What is needed:
Write out the listing from the line with "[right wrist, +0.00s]" to the line with "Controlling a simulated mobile", both lines included, exactly and nothing beyond. Leave pictures out.

Source records:
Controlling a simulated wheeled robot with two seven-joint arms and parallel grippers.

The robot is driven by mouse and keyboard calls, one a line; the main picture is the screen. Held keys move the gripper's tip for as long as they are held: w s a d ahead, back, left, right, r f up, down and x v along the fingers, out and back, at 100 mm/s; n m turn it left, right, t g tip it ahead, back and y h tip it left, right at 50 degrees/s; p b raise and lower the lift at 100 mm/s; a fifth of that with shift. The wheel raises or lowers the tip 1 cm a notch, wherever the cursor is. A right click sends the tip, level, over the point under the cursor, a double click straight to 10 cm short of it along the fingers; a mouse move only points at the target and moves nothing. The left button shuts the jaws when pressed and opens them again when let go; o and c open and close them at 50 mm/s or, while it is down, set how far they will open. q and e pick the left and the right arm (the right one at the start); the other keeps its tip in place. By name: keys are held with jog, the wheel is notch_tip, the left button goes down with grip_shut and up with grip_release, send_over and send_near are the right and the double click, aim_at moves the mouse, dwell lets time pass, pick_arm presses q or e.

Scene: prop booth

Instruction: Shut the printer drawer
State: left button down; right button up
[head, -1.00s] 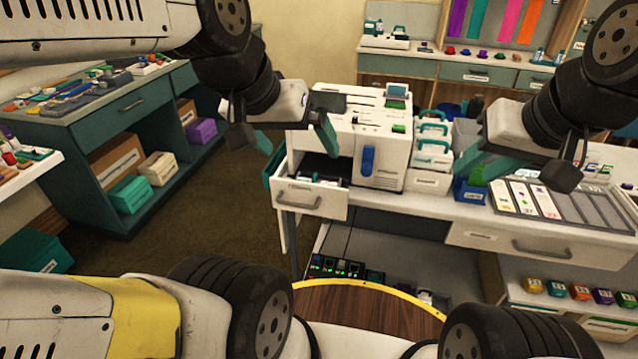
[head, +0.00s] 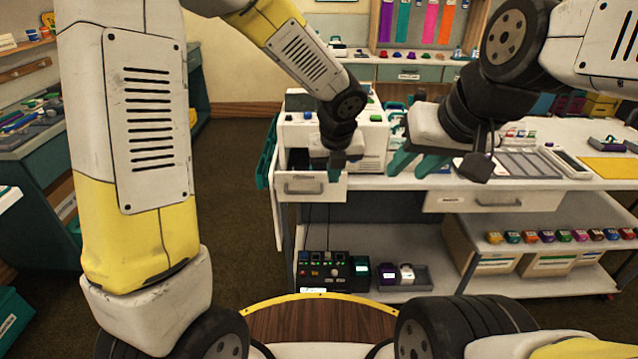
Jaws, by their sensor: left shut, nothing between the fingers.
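The white printer (head: 300,132) stands on the left end of the white workbench. Its drawer (head: 302,188) is below, with a grey bar handle on a pale front. A dark opening shows above the front, so the drawer stands out from the body. My left gripper (head: 337,172) is shut and empty. It points down at the drawer front's upper right corner; I cannot tell whether it touches. My left forearm and wrist cover part of the printer. My right gripper (head: 416,166) is open and empty, over the bench right of the printer.
The bench top (head: 520,182) carries a grey sectioned tray (head: 512,164) to the right. A second, closed drawer (head: 490,200) is in the bench front. The lower shelf holds a black device (head: 335,270) and several coloured items. Open floor lies at left.

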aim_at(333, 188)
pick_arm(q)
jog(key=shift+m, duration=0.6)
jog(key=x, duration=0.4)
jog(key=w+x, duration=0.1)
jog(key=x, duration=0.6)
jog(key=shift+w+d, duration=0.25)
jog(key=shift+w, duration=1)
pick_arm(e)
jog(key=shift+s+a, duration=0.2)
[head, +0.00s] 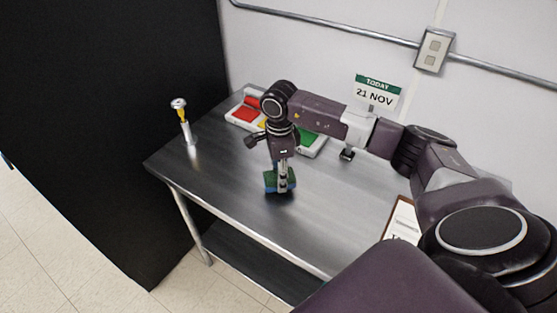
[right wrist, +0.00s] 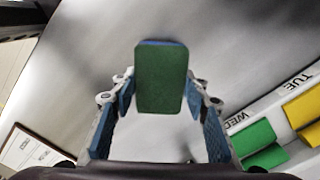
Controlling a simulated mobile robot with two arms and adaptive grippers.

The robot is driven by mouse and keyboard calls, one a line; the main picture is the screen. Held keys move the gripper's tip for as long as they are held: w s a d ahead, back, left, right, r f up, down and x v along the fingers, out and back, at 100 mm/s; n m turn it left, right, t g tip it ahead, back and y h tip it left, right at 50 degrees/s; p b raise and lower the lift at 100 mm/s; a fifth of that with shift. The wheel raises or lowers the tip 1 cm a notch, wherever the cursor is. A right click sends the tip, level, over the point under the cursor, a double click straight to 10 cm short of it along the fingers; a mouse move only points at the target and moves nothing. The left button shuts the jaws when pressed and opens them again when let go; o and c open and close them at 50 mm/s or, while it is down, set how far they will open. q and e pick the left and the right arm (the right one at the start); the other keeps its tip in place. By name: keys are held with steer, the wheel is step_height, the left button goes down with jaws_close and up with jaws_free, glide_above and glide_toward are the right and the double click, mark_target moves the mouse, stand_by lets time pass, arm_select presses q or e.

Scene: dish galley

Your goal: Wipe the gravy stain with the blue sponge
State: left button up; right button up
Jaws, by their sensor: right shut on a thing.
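The sponge (head: 271,183) has a green face and a blue layer. My right gripper (head: 284,184) is shut on it, pointing down over the middle of the steel table (head: 232,183). The sponge is at or just above the tabletop; I cannot tell whether it touches. In the right wrist view the sponge (right wrist: 161,78) sits between the blue-padded fingertips, green face towards the camera, with a thin blue edge at its far end. I see no gravy stain on the visible tabletop; the sponge and gripper hide part of it. My left gripper is not in view.
A white day-labelled box with red, yellow and green lids (head: 311,140) lies at the back. A date sign (head: 377,93) stands behind my right arm. A yellow-and-silver upright item (head: 184,121) stands at the left. A clipboard (head: 404,221) lies at the right. The front left tabletop is clear.

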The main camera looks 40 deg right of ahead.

Finished exercise:
[right wrist, +0.00s] 
Controlling a simulated mobile robot with two arms and adaptive grippers.

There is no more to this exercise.